Dix heures sonnaient à l’horloge du château ; mon père s’arrêtait ; le même ressort, qui avait soulevé le marteau de l’horloge, semblait avoir suspendu ses pas. Il tirait sa montre, la montait, prenait un grand flambeau d’argent surmonté d’une grande bougie, entrait un moment dans la petite tour de l’ouest, puis revenait, son flambeau à la main, et s’avançait vers sa chambre à coucher, dépendante de la petite tour de l’est. Lucile et moi, nous nous tenions sur son passage ; nous l’embrassions, en lui souhaitant une bonne nuit. Il penchait vers nous sa joue sèche et creuse sans nous répondre, continuait sa route et se retirait au fond de la tour, dont nous entendions les portes se refermer sur lui.

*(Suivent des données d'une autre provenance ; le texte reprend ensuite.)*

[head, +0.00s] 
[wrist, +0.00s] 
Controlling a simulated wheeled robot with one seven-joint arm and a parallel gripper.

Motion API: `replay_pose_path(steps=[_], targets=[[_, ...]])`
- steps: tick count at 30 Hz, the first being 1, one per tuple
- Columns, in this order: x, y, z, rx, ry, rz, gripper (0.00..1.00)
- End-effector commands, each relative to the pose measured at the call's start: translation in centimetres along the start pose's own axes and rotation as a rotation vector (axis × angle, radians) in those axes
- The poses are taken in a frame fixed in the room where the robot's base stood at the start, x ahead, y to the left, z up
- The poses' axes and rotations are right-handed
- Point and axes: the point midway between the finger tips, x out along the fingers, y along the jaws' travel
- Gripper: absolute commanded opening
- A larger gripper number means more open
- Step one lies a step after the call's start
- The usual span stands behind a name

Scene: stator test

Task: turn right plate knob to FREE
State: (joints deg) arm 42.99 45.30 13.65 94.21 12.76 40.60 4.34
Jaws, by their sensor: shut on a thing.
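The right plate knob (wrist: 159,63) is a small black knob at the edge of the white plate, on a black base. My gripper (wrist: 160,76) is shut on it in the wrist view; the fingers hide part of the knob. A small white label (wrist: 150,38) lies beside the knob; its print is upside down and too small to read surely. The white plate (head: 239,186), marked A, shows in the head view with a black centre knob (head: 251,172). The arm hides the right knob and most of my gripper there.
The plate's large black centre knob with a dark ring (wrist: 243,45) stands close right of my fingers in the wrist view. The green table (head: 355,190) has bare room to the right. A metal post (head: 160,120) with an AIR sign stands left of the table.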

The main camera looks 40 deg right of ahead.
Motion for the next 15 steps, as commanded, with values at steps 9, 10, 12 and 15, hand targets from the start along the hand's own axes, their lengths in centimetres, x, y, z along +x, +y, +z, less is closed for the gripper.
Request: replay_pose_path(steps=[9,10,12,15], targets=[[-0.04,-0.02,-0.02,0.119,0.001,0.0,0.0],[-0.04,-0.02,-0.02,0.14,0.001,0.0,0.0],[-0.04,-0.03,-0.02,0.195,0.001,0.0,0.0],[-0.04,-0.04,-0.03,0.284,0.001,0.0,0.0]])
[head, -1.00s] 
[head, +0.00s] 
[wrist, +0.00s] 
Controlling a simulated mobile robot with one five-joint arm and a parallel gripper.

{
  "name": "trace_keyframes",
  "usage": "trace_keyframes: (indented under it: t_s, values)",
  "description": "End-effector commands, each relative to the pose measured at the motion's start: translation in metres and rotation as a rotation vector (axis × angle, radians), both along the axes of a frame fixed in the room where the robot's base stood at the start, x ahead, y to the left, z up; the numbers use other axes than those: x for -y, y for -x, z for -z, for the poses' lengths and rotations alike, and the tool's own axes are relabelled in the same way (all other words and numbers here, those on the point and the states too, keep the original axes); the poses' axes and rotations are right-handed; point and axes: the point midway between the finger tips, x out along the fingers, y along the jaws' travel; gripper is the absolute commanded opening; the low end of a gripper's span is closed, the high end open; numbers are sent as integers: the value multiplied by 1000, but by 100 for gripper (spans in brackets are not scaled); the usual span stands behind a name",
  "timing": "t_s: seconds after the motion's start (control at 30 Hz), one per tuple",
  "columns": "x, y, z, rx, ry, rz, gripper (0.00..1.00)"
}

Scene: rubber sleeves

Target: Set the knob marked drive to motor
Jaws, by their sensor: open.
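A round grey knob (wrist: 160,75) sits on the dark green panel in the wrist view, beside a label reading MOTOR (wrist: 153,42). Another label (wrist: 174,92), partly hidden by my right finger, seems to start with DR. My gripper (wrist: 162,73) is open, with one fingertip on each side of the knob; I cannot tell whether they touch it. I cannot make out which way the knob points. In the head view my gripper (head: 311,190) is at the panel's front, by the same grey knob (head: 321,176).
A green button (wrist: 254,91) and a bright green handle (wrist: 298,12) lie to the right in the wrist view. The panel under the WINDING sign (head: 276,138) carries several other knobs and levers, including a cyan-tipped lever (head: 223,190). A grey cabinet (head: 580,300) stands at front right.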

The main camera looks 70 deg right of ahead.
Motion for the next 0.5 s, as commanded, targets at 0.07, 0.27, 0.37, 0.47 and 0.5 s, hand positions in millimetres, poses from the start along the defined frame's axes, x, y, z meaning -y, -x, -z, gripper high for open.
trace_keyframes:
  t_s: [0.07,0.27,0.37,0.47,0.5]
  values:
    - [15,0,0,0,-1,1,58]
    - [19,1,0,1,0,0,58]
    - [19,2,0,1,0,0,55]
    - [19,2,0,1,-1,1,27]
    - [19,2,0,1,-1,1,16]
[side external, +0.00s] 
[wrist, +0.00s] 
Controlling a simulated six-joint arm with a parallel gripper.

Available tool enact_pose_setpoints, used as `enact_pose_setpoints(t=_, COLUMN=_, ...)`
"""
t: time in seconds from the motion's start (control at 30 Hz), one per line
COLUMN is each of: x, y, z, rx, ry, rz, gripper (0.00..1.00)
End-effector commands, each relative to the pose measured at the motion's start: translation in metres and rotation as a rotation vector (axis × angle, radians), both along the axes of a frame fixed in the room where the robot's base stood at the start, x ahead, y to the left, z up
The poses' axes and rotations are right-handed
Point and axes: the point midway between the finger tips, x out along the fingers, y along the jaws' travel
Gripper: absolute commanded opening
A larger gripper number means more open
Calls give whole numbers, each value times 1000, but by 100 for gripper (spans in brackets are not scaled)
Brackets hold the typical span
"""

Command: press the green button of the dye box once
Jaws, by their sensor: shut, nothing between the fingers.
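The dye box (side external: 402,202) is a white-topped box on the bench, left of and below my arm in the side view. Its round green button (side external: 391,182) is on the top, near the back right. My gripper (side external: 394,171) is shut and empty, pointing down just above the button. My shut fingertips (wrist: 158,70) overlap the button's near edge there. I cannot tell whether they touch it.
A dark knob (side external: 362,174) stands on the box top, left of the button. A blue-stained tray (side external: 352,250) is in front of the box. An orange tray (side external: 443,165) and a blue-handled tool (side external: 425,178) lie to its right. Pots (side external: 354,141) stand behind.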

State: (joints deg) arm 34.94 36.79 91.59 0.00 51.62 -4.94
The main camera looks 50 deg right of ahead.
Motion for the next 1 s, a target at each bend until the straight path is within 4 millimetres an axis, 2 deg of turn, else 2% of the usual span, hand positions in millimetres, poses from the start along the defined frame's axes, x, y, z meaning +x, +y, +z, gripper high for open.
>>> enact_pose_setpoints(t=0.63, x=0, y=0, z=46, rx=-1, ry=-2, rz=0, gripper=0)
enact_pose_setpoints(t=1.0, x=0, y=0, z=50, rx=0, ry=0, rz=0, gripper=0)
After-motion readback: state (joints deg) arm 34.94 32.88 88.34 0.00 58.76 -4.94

Le talisman était brisé ; ma mère, ma sœur et moi, transformés en statues par la présence de mon père, nous recouvrions les fonctions de la vie. Le premier effet de notre désenchantement se manifestait par un débordement de paroles ; si le silence nous avait opprimés, il nous le payait cher.

Introduction

Nous allons étudier un texte de Chateaubriand tiré des « Mémoires d’outre-tombe » intitulé « Les soirées de Combourg ». Le vicomte de Chateaubriand, François-René de son vrai nom, est un écrivain français né à St Malo en 1768 et mort en 1848. Il assiste aux débuts de la révolution dont il écrira un essai, « Essai sur les révolution 1797 ». Les « Mémoires d’outre-tombe » sont le monument funéraire que Chateaubriand construisit à sa propre gloire. Le point de vue de l’auteur n’est pas celui d’un homme immergé dans la vie, mais celui de l’éternité. Combourg est le lieu où se trouve le tombeau de son père. « Les soirées de Combourg » se situent au début des Mémoires. L’écrivain n’est pas né à Combourg donc il n’est pas attaché à ce lieu qui n’est pas celui de sa naissance et qui n’est pas non plus un lieu d’écriture. Combourg occupe cependant une place déterminante dans la vie de Chateaubriand. Combourg crée un espace mental mélancolique de rêverie pour l’auteur qui deviendra un des écrivains romantiques mettant en évidence le culte du moi, c’est la génération mélancolique. L’auteur développe l’imaginaire. Ce souvenir est une élaboration rétrospective d’un souvenir, il fait un micro-roman de sa vie. Il y a un aspect autobiographique et romanesque.

I. La puissance du temps

1. Un temps mélancolique

L’imparfait domine dans tout le texte, « chaque soirée » a une valeur d’habitude de l’imparfait, c’est une soirée inlassablement répétée, immuable dans son déroulement, nous avons l’image d’un théâtre familial dont la mise en scène est réglée. Les scènes sont scandées sur le rythme de la monotonie et de l’ennui, l’accent étant mis sur la durée. Le temps est aussi cyclique du fait du rituel, de l’aspect cérémonie que prennent les soirées. Le temps semble fermé sur lui-même, « tous les soirs ». Il en va ainsi et de même pour la cérémonie de la promenade, il y a une véritable mise en place du rituel, il envisage d’ailleurs la cérémonie en elle-même.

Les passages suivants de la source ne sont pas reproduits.